Michael Fried gives us a vision of
personified animals in his poem “Care,” which he dedicates to Allen Grossman, one
of the leading interpreters of his poetic work. As in poems such as “The
Hilltop” with its Aesop-like speaking fox, eagle and rabbit (NBR 58), “Care”
imagines a badger who has amassed a collection of art but is concerned that it
will be squandered or destroyed, implicitly after his death. While the image of
the nervous keeper of a horde of treasure is interesting enough, the badger’s
subterranean habit and its way of digging in the earth particularly caught my
attention. For, the motif of digging is one that occurs frequently across Fried’s
oeuvre. His poem “Cézanne” finds the narrator collapsing after “a day spent
looking at paintings / I’m as exhausted / as I would be if I had dug a trench.”
(NBR 12) If this equation of looking and trench-digging sounds a bit rich from
someone who has probably never dug a trench in his life, Fried also then turns the equation around to imagine a reciprocal exhaustion on
the part of the painter. The labor of making the painting figures as “a day
spent digging trenches.” (NBR 12)
Understanding acts of looking at
and making pictures qua digging also
finds instructive resonance in Fried’s art historical writing. In “Painter into
Painting” from 1982, Fried takes the bent bodies of Gustave Courbet’s Stonebreakers (at left), who painfully smash and
heft bits of earth, as allegories of the hands of the artist painting the
figures: “The old stonebreaker and his young counterpart may be seen as
representing the painter-beholder’s right and left hands respectively: the one
wielding a shafted implement that bears a distant analogy to a paintbrush or
palette knife, the other supporting a roundish object that might be likened to
the (admittedly much lighter) burden of a palette.” (PP, 641-2) Just as the
poet’s labor of looking at paintings is equivalent to the trench-digging work
of the artist who makes them, so both actions register in Courbet’s
simultaneous identity as painter and first beholder of his own work (PP, 634).

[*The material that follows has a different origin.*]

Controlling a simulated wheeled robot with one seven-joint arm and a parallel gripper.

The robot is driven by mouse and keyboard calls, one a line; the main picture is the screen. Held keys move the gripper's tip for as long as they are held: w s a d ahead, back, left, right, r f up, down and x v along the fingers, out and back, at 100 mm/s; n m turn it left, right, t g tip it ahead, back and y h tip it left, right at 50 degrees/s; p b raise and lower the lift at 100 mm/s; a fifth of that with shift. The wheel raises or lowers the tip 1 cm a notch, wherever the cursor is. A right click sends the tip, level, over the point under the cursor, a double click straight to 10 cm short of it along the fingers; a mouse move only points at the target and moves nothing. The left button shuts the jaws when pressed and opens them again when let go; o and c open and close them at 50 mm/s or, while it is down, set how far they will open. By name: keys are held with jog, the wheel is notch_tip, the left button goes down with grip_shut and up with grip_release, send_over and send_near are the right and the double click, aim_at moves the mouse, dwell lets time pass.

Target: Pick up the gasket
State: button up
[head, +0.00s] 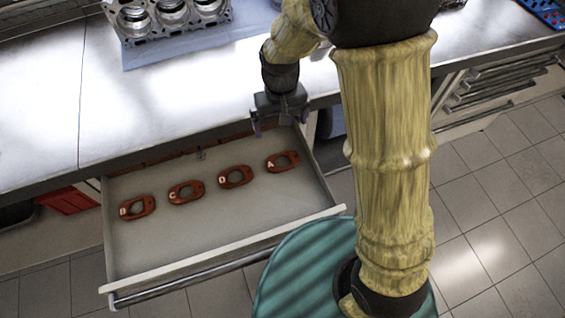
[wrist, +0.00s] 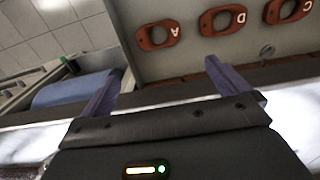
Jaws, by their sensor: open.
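Several flat reddish-brown gaskets lie in a row in an open drawer (head: 190,240), each with a round hole and a white letter. In the head view, from left to right, they are gasket B (head: 125,209), gasket C (head: 174,194), gasket D (head: 223,181) and gasket A (head: 271,165). The wrist view shows gasket A (wrist: 173,45), gasket D (wrist: 207,26) and part of gasket C (wrist: 270,14). My gripper (head: 279,128) is open and empty near the drawer's back right corner, beside the counter edge. Gasket A is the closest to its fingers (wrist: 158,78).
A steel counter (head: 130,110) overhangs the drawer's back. An engine block (head: 168,20) stands on a blue cloth (head: 190,52) at the back. The drawer front (head: 225,255) has a bar handle. The drawer floor in front of the gaskets is clear.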

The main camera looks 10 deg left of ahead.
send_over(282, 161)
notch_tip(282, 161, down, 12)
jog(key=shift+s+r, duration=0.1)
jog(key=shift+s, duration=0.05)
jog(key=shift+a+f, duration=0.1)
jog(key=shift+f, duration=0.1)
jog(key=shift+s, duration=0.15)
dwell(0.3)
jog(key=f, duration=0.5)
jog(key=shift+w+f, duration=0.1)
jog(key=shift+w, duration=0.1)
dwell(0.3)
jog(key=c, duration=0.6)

These actions then get transcribed—or better, personified—as markers of
Courbet’s own identity (see PP, 642-3) as he fulfills what Fried sees as his
ambition to “transpose himself as if corporeally into the painting on which he
was working” (PP, 634) as a way to overcome the theatricality felt in his
position in front of the canvas.
There is another way in which
digging and “earth-work” figures significantly in Fried’s reading of Courbet,
however. In an article from 1983, Fried approaches Burial at Ornans through Courbet’s landscapes of the late 1840s,
teasing out the role of central, serpentine forms often occupied by images of
rivers. These river motifs serve to guide the eye into and through the
landscape, but their resulting hollows and declivities follow from a Kunstwollen directed at carving out a
deeper kind of ground-work: “a desire for excavation and filling in, a desire that ... receives its most direct and in a
sense its most capacious expression precisely in the Burial.” (SB, 654) What is driving this desire, Fried will argue, is
Courbet’s aim to undermine his own separation from the painted worlds he is
creating with the effect that “the bottom of the picture is subjected to
extraordinary pressure in Courbet’s art.” (SB, 663) So, whereas the chiasmic
labors of Cézanne and his viewer make for parallel but discrete trenches,
Courbet’s split identity and simultaneous occupation with seeing and painting makes
earthwork central to his project. Of the foregrounded grave in the Burial, Fried writes: “We might say that
both the location and the treatment of the grave bear witness to a resolve to
cut the ground out from under the feet of the beholder and by so doing to leave
him nowhere to stand outside the Burial itself.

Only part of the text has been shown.